Screened as part of NZIFF 2001
Optimus Mundus 2000
‘Moscow is an entire world – it is a multitude of worlds,’ said Catherine the Great, and a couple of centuries later some enterprising animators have set out to prove that she’s still right. In 1996 Moscow’s EGI Film Corporation decided to form MAP (the Moscow Animation Project). The plan was to bring animators from all over the world to Moscow to create a feature-length film to celebrate the city’s 850th anniversary in 1997. From a multitude of worlds they came, bringing with them a multitude of techniques to apply to the subject. From the hundreds of proposals submitted, just over 50 were commissioned. The result – Optimus Mundus – premièred two years late in 2000.
The result is no picture-perfect piece of state-commissioned self-aggrandisement. Legendary Russian humour rides side by side with the equally legendary Russian melancholy. Exhilarating colour follows sorrowful grey. Celebration segues into elegy. Chauvinism shades into mock embarrassment at not being a major international city in the twenty-first century. The view from inside is contrasted with the view from outside.
While virtual tourists and armchair anthropologists can enjoy the myriad perspectives on Moscow, students of animation will revel in the cornucopia of styles and techniques. While paints, pencils, inks, pastels and computers work their magic, there’s also room for less traditional animating materials such as sand, clay, coloured salts and lino blocks.

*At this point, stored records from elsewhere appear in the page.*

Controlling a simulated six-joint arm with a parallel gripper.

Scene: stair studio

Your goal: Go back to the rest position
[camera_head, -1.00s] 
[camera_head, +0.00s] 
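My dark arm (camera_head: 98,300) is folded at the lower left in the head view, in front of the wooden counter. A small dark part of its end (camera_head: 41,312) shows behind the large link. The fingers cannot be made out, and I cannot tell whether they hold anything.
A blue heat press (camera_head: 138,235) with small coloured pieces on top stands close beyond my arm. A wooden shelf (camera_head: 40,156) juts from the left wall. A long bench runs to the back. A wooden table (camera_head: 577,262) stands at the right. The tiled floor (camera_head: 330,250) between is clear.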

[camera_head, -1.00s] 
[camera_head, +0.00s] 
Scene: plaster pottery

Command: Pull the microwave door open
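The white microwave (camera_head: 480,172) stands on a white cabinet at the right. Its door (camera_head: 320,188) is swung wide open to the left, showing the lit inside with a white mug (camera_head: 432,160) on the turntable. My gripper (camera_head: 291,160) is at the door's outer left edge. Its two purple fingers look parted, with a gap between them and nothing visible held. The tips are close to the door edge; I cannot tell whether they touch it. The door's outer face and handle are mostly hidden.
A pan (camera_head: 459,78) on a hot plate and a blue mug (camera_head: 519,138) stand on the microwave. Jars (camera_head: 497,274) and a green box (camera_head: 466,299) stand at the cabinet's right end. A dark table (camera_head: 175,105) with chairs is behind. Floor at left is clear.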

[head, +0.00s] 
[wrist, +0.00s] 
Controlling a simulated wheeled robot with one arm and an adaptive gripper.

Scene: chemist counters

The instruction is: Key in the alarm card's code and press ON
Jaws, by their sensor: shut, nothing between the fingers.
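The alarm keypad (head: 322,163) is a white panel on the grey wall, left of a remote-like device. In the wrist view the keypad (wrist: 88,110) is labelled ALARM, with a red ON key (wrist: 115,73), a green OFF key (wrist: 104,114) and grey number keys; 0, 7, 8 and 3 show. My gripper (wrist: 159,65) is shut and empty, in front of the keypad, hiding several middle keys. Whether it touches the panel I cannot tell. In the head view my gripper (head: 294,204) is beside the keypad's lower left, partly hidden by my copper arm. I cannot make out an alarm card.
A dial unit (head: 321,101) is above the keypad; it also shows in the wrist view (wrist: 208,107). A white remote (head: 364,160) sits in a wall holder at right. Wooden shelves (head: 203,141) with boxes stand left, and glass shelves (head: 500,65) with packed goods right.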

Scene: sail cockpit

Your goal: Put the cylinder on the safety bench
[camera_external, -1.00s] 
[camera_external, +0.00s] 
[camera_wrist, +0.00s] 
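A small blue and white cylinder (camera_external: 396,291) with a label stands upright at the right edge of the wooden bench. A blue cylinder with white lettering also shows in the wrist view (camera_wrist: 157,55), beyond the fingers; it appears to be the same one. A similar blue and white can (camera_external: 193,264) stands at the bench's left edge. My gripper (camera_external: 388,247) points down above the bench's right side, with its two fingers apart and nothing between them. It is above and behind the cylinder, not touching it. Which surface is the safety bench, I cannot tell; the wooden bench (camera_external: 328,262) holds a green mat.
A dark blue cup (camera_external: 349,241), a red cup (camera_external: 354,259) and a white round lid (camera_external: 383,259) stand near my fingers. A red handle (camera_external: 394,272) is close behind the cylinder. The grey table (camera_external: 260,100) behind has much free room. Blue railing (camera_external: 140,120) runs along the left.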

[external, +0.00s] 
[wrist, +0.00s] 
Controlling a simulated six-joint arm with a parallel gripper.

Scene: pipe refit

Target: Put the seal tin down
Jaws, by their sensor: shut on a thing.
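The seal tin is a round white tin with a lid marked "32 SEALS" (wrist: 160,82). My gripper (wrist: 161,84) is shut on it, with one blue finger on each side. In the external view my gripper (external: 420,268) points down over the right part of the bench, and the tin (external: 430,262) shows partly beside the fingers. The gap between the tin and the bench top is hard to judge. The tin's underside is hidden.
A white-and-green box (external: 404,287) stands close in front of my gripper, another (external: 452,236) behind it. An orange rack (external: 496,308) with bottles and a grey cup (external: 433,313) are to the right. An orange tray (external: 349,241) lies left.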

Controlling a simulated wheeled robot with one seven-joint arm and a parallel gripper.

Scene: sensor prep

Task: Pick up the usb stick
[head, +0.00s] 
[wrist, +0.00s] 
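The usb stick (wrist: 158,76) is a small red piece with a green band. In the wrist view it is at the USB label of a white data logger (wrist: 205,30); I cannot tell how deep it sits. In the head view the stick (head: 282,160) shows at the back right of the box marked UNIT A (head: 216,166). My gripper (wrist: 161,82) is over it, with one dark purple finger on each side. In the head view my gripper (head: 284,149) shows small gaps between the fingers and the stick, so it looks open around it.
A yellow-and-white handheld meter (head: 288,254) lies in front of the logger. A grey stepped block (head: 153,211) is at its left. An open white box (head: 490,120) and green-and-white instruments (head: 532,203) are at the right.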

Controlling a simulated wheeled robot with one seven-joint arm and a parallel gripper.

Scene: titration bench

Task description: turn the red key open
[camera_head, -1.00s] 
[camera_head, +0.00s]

More than 30 different animation techniques* are represented – which is only to be expected when the 400 animators and technicians have answered the call from Europe, North America, Iran, Mozambique and Australia.
Collaborative work on this scale and in this environment is loaded with creative, logistical and even political risks. But the birthday party is a success, a must for Russia-watchers and a treat for the senses. — MT
* Techniques include pencil rendering, paint on cel, oil on cel, acrylics on cel, photocopies on cel, scratched cel, ink on paper, pencil on paper, paint on paper, pastel on paper, sand, claymation, cut-outs, puppet animation, 2d computer, 3d computer, pixelation, rotoscope, paint on glass, paint on plaster, oil painting, lino-block printing, hand and body motion capture, digital ink and paint, stop-motion animation, paper animation, coloured salt under camera.